4. Posner contends that Scalia recently “argued that there is no principled basis for distinguishing child molesters from homosexuals” as minorities deserving of protection. But what Posner elides is that Scalia actually argued that there is no principled basis in the Constitution for courts to confer rights on the latter but not the former. That’s exactly the point that he made in his 2003 dissent in Lawrence v. Texas.
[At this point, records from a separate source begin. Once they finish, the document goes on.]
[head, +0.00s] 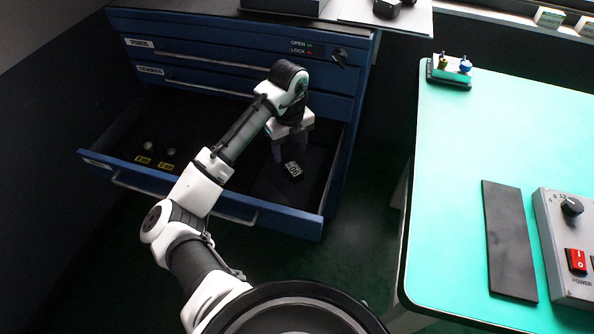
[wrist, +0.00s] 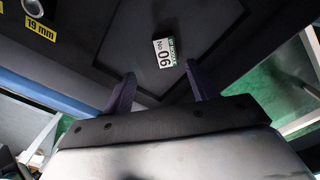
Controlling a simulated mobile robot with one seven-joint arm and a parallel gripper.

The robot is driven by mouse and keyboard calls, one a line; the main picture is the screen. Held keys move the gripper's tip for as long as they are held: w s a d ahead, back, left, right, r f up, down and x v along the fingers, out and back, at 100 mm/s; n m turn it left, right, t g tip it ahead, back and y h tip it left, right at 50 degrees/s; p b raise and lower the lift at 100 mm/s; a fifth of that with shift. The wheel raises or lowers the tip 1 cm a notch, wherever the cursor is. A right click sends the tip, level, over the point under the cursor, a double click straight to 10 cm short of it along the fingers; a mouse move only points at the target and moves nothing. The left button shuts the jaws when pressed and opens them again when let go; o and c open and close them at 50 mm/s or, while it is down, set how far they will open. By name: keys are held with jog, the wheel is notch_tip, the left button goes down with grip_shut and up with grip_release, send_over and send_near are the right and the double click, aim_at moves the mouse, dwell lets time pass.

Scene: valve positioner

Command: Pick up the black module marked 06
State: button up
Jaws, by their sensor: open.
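The black module marked 06 lies in the right part of the open blue drawer. In the head view its white label (head: 292,169) shows just below my gripper (head: 291,151); the dark body blends into the dark drawer floor. In the wrist view the label reading No 06 with a green strip (wrist: 165,52) is upper centre, beyond the fingertips. My gripper (wrist: 160,88) is open, its two purple-grey fingers apart with nothing between them. The module's outline is hard to make out.
The open drawer (head: 230,212) has side walls and a front handle around the module. Small round parts with yellow tags (head: 143,159) lie in its left part. A green-topped table (head: 455,150) stands to the right, with a control box (head: 565,225) and a dark mat (head: 509,240).

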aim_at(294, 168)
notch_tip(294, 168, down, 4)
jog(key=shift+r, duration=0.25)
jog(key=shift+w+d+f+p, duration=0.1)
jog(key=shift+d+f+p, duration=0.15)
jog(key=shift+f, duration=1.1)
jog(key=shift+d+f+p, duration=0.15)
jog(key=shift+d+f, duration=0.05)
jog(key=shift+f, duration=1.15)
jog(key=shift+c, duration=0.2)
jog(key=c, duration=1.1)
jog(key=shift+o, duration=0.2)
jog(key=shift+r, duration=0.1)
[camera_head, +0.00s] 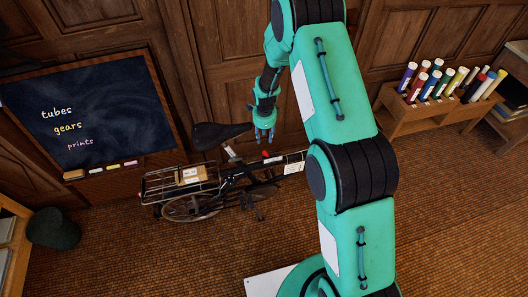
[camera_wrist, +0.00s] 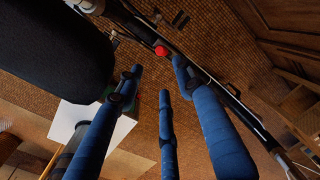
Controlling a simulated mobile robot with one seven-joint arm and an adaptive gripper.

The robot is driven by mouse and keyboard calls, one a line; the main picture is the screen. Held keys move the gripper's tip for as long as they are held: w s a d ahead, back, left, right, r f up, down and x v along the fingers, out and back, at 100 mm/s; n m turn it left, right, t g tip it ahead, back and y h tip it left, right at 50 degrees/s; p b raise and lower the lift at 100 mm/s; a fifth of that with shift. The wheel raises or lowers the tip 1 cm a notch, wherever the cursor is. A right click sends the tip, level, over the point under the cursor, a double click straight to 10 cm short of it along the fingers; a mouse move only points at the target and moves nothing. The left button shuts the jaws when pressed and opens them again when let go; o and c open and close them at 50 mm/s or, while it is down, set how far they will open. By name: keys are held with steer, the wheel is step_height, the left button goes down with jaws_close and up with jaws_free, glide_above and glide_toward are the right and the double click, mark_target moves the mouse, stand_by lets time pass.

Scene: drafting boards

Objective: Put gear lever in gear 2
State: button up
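A bicycle (camera_head: 236,181) stands in front of the panelled wall. In the wrist view the red knob (camera_wrist: 162,50) shows beyond the fingertips, roughly between the left and right ones, beside the black bar (camera_wrist: 205,82). The gear marks cannot be read, so the lever's gear is unclear. My gripper (camera_head: 264,137) is above the knob, pointing down. Its blue fingers (camera_wrist: 157,77) are spread and hold nothing; the knob appears apart from them.
The black saddle (camera_head: 218,136) is close to the left of my gripper; it also fills the upper left of the wrist view (camera_wrist: 50,55). A box (camera_head: 190,175) sits on the rear rack. A chalkboard (camera_head: 120,110) leans left. A wooden holder with coloured tubes (camera_head: 420,110) stands right.

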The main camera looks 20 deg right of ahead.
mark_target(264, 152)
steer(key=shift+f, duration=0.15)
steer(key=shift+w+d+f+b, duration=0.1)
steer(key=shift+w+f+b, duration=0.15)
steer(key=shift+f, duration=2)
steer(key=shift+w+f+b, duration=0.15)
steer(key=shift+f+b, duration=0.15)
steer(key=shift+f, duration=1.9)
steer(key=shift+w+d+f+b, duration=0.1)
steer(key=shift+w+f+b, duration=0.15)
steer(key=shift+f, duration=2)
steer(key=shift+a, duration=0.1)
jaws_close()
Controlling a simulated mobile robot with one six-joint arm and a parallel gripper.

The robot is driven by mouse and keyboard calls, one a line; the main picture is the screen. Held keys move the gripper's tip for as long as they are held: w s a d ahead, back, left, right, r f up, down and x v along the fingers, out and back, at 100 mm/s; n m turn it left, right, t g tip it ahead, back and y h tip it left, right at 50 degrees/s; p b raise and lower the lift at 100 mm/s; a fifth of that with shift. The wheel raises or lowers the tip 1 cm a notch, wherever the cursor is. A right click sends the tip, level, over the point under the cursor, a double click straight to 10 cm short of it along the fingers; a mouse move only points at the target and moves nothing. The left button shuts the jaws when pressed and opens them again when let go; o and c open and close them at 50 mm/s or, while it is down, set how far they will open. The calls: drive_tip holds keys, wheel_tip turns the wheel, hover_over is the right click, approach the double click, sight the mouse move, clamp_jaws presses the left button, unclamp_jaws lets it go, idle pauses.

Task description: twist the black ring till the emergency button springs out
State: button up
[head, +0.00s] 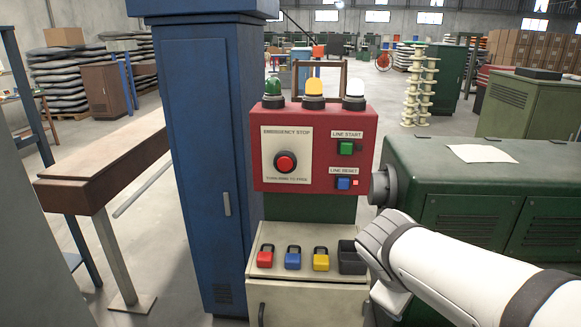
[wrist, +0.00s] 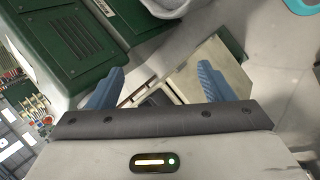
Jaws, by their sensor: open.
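The red emergency button (head: 285,162) is on the cream plate (head: 303,139) of a red control box, in the head view. A dark ring (head: 285,174) surrounds the red cap. I cannot tell from this angle how far the cap stands out. My gripper (wrist: 162,70) shows in the wrist view with its two blue fingers wide apart and nothing between them. Beyond the fingers are a cream surface and a dark box. The button is not in the wrist view. In the head view my white arm reaches in from the lower right, below and right of the button.
The red box (head: 318,121) also carries a green start button (head: 346,148) and a blue reset button (head: 343,183). Padlocks and a black bin (head: 351,257) sit on the cream ledge below. A blue cabinet (head: 205,130) stands left, a green machine (head: 475,215) right.

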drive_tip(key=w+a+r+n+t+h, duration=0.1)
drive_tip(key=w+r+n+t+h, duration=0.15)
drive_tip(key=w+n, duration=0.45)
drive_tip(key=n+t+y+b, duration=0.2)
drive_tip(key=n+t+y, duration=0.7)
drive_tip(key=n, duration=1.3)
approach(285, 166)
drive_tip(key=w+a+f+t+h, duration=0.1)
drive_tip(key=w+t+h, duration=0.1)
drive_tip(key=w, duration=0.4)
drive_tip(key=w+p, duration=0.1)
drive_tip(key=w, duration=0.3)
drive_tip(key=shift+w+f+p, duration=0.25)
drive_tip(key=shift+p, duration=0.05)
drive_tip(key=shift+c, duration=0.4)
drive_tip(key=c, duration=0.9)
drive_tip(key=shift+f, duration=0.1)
5. Posner faults Scalia for pointing out that (in Posner’s paraphrase) “state and local officials who are not actual parties to Supreme Court cases have no obligation to obey judicial rulings that those officials think lack a warrant in the text or original understanding of the Constitution.” Posner concedes that what Scalia says is “technically true.” But noting that Scalia cited Lincoln on Dred Scott, Posner observes that “few Americans will agree with Justice Scalia that Obergefell, which conferred rights on millions of Americans, is comparable to Dred Scott, which denied right to millions by ruling that slaves were not citizens and could not sue in federal courts.”

Posner’s observation is a smear and a distraction. Scalia has never contended that the effect of Obergefell is “comparable” to the effect of Dred Scott. On the contrary, his Obergefell dissent minimizes the “adverse social effects” of same-sex marriage as “no more adverse than the effects of many other controversial laws (as Posner would know if he made it through the second paragraph of the dissent). In citing Lincoln on Dred Scott, Scalia is simply invoking the most famous instance of the principle that he is advancing.

Posner also suggests that Scalia would not want his own decisions to be ignored by state and local officials. That’s surely true, but it says nothing about the merits of the principle that Scalia is advancing. Further, it’s entirely coherent for Scalia to believe that the propriety of such action by state and local officials turns on the soundness of their constitutional judgments.

In sum: yet another contemptible performance by Posner.